Stored items
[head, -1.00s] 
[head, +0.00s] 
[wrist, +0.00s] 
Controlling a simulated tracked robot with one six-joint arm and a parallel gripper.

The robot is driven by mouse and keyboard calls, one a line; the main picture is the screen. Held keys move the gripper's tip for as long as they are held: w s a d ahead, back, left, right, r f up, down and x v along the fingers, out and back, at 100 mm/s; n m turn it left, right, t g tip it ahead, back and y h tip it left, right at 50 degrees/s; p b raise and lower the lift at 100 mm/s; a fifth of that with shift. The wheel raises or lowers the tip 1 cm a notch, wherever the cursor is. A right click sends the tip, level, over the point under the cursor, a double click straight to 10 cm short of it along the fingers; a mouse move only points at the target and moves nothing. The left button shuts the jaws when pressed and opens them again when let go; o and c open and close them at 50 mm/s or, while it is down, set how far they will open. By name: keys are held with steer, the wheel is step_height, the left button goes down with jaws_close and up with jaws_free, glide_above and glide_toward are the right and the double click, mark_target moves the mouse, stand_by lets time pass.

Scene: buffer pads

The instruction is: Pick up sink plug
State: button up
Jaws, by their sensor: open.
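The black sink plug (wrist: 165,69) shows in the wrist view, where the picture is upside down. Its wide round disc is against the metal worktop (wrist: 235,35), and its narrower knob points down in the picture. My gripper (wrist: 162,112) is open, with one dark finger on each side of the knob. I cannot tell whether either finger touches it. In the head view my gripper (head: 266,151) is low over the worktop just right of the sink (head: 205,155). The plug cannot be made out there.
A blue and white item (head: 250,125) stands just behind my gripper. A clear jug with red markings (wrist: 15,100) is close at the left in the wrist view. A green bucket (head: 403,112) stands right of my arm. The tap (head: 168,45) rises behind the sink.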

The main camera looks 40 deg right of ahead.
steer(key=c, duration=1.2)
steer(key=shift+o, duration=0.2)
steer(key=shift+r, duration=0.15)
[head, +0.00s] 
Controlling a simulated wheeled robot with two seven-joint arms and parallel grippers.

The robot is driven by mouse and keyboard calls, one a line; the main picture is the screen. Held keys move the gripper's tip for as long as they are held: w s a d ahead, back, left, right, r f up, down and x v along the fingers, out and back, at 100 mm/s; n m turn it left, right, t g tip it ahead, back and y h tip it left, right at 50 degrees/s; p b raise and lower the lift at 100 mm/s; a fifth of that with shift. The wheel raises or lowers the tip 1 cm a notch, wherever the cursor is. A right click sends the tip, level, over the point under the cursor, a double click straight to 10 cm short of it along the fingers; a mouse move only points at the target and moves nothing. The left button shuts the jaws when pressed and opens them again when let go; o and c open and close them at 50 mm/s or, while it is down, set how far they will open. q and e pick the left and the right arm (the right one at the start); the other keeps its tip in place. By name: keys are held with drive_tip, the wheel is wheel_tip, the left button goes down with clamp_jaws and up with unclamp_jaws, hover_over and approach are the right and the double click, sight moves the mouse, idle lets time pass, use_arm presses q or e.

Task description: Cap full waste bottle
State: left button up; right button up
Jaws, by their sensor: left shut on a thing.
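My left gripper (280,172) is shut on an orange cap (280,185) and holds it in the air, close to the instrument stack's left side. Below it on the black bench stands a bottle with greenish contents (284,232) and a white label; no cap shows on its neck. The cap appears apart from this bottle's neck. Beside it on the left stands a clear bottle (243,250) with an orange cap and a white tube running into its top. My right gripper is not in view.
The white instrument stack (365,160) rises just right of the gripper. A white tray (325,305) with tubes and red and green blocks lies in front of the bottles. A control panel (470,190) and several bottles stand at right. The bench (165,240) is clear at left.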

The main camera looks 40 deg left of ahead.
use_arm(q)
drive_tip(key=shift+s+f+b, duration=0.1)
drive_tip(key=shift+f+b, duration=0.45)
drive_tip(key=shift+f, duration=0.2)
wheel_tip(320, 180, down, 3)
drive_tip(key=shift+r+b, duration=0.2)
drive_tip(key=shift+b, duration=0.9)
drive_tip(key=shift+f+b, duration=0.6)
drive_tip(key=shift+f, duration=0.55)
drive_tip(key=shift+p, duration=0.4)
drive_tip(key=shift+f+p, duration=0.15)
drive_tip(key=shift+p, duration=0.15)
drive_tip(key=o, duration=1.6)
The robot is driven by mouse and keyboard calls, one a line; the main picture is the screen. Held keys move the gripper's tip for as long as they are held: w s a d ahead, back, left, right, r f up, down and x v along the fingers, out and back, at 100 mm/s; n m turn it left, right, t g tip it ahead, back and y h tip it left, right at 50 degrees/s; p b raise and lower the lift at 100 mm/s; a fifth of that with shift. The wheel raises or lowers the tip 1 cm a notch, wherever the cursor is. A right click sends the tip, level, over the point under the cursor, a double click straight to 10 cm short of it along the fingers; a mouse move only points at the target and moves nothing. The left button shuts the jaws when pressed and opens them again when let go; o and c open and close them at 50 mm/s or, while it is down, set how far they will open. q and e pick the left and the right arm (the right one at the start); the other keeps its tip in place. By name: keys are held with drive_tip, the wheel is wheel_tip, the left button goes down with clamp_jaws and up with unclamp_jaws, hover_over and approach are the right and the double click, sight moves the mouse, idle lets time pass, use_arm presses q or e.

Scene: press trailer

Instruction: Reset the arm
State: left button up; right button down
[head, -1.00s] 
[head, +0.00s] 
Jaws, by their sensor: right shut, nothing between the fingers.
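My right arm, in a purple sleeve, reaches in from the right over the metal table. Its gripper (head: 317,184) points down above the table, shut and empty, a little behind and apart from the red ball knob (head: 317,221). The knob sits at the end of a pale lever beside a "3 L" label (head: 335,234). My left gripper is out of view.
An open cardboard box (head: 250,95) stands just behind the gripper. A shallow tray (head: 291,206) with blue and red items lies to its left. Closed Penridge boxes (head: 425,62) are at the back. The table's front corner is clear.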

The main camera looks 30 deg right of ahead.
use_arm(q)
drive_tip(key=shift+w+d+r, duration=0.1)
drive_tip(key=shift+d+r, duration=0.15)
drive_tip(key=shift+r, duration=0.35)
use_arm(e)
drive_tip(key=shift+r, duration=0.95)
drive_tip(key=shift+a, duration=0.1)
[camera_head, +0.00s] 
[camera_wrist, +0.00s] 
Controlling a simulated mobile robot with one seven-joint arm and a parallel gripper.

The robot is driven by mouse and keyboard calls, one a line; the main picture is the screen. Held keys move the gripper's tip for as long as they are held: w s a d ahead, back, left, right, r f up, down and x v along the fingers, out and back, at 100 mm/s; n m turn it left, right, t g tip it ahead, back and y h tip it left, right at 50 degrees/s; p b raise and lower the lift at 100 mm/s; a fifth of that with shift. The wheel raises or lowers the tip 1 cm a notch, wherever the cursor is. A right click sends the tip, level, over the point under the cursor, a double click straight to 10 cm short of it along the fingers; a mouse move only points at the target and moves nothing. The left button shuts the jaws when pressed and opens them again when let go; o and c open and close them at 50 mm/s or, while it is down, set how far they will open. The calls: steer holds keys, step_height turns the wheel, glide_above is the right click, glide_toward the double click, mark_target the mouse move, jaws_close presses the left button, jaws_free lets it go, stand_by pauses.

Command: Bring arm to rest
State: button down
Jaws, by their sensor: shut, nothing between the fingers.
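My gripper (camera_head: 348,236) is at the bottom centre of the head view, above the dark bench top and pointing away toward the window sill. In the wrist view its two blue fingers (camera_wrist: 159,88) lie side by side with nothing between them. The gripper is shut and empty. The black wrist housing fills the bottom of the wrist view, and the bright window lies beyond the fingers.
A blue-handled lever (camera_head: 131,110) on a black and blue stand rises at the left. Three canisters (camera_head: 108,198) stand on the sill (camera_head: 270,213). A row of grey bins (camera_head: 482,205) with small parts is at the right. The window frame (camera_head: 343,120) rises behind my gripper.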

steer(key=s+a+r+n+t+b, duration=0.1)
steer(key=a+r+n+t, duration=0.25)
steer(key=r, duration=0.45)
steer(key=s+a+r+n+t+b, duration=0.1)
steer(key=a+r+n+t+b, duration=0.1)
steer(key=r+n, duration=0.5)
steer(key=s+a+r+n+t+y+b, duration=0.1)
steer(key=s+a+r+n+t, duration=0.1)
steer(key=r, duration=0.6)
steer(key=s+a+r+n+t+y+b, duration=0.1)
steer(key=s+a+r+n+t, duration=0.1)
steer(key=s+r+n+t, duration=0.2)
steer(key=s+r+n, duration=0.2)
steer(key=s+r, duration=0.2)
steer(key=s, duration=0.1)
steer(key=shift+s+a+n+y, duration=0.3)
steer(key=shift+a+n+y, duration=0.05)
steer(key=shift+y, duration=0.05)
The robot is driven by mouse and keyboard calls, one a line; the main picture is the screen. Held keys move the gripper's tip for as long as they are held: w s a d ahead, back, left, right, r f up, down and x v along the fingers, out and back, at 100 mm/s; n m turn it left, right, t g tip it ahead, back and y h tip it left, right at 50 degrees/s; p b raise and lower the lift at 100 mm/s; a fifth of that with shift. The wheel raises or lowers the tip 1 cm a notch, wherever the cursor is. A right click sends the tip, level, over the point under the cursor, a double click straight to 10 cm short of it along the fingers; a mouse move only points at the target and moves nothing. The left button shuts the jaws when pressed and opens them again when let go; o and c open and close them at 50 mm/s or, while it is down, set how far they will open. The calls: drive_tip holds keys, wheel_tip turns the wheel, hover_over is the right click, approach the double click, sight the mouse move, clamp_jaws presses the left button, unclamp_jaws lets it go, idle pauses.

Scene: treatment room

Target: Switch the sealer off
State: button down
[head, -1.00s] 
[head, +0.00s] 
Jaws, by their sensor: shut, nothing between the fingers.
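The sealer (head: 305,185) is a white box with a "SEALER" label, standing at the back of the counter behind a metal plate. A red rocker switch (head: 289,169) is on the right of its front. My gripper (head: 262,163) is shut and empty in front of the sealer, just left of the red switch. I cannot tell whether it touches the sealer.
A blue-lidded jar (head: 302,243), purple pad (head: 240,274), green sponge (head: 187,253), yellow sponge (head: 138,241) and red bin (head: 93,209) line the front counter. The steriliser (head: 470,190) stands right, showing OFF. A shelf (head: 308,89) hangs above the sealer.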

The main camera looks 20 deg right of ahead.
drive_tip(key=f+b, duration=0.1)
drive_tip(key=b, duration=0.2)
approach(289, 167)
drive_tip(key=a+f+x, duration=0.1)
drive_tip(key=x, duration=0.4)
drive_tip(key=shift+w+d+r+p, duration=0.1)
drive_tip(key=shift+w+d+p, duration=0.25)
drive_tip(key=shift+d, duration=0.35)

WORK TO DO
Among the lines above, find the one with "Jaws, by their sensor: right" and the one with "[camera_wrist, +0.00s]". Quote both and everything between them, exactly.

ANSWER TO THE EXERCISE
Jaws, by their sensor: right shut, nothing between the fingers.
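My right arm, in a purple sleeve, reaches in from the right over the metal table. Its gripper (head: 317,184) points down above the table, shut and empty, a little behind and apart from the red ball knob (head: 317,221). The knob sits at the end of a pale lever beside a "3 L" label (head: 335,234). My left gripper is out of view.
An open cardboard box (head: 250,95) stands just behind the gripper. A shallow tray (head: 291,206) with blue and red items lies to its left. Closed Penridge boxes (head: 425,62) are at the back. The table's front corner is clear.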

The main camera looks 30 deg right of ahead.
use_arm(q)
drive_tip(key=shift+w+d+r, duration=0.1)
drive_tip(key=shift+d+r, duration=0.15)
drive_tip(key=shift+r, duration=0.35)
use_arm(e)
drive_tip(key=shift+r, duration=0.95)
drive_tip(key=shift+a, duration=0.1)
[camera_head, +0.00s] 
[camera_wrist, +0.00s] 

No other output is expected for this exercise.